Chemistry Seminar with Dr. Andrew Wilson from University of Louisville at 4:00pm

Abstract: 

In addition to engineering the morphology and electronic structure of electrocatalysts, local microenvironments at the electrode-electrolyte interface can markedly affect electrochemical reactions. In this talk, I will discuss two strategies that we are investigating to control concentration gradients and the chemical species at the electrode–electrolyte interface with the goal of improving activity and selectivity in electrocatalytic reactions. First, visible light excitation of noble metal plasmonic electrodes is known to generate localized charge carriers and heat. I will show that a rise in electrode surface temperature as small as 1 K from photothermal heating can induce convection in an electrolytic solution, and more than double electrochemical reaction rates. I will highlight an example where electrode surface heating affects selectivity in electrocatalytic CO2 reduction. In a second strategy, we employ external magnetic fields to selectively control the movement of charged particles in an electrolytic solution.
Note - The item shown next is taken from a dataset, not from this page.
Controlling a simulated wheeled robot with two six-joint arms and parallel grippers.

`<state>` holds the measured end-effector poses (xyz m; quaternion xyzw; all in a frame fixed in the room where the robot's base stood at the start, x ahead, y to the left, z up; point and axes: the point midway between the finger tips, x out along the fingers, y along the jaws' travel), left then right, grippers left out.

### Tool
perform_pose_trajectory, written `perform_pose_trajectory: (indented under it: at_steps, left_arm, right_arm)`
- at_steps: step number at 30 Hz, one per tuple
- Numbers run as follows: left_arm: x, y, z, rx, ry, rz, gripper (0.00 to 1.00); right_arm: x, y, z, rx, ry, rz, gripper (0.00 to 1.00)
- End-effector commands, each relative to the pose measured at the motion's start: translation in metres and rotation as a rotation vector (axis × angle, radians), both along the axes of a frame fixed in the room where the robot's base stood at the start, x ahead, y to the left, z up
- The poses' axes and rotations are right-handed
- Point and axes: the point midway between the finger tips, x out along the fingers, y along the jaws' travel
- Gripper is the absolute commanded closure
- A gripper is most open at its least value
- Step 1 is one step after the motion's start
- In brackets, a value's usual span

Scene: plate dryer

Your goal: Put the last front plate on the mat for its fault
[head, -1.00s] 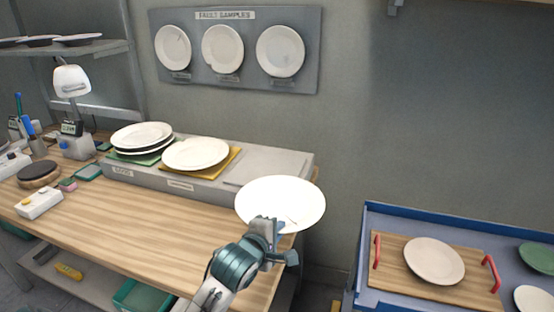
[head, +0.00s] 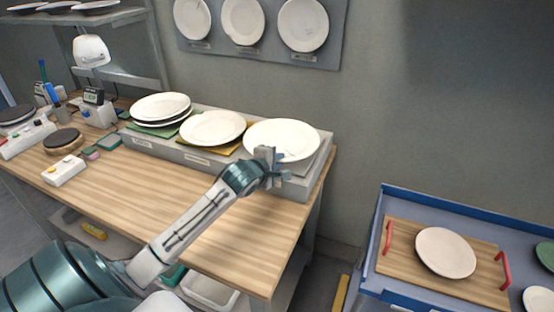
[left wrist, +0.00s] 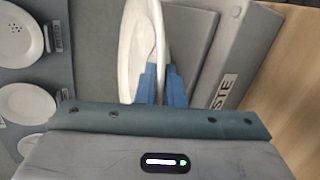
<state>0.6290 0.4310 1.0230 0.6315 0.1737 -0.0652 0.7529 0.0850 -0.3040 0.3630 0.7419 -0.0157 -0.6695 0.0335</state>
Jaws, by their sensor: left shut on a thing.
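My left gripper (head: 272,168) is shut on the near edge of a white plate (head: 284,136). The plate is over the right end of the grey raised stand (head: 200,155); I cannot tell whether it touches the surface. In the left wrist view the blue fingertips (left wrist: 160,85) grip this plate (left wrist: 139,40), seen nearly edge-on, beside a grey surface and a label ending in "STE". A yellow mat (head: 226,149) bears one white plate (head: 212,127). A green mat (head: 150,132) bears a stack of white plates (head: 160,106). My right gripper is out of view.
A white plate (head: 445,252) lies on a wooden tray (head: 399,262) with red handles, in a blue-edged cart (head: 440,204). Sample plates (head: 303,24) hang on the wall board. A lamp (head: 91,50) and small devices crowd the bench's left. The front bench top (head: 140,192) is mostly clear.

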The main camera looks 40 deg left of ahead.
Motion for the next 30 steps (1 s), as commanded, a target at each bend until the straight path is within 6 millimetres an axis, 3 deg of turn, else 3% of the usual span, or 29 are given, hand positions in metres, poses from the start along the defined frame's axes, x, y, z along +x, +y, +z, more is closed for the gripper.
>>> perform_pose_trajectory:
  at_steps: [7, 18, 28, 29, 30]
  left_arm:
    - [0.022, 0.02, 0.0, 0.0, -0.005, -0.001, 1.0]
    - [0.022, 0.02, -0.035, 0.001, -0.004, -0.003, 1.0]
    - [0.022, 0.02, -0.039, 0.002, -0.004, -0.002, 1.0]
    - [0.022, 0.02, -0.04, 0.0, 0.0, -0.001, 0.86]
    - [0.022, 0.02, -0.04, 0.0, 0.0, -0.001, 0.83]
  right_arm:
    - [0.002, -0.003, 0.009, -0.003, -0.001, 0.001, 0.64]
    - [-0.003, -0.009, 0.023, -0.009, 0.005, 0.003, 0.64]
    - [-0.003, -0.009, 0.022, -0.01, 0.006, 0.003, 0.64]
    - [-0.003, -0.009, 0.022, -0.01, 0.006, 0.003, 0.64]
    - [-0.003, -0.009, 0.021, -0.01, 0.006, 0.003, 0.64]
In the electrocatalytic reduction of CO2 in a neutral, aqueous medium, I will demonstrate that the presence of a magnetic field enhances the selectivity of CO2 reduction over solvent reduction, due to a change in the interfacial pH and pH gradient at the electrode-electrolyte interface. I will also show that reacting CO2 with ionic liquids imparts a charge onto molecular CO2 complexes, allowing control over its mass transport with magnetic fields, further improving selectivity toward the CO2 reduction reaction. Collectively, the discussed results will highlight the importance of tuning chemical microenvironments with mass transport to optimize and control the outcomes of electrocatalytic reactions.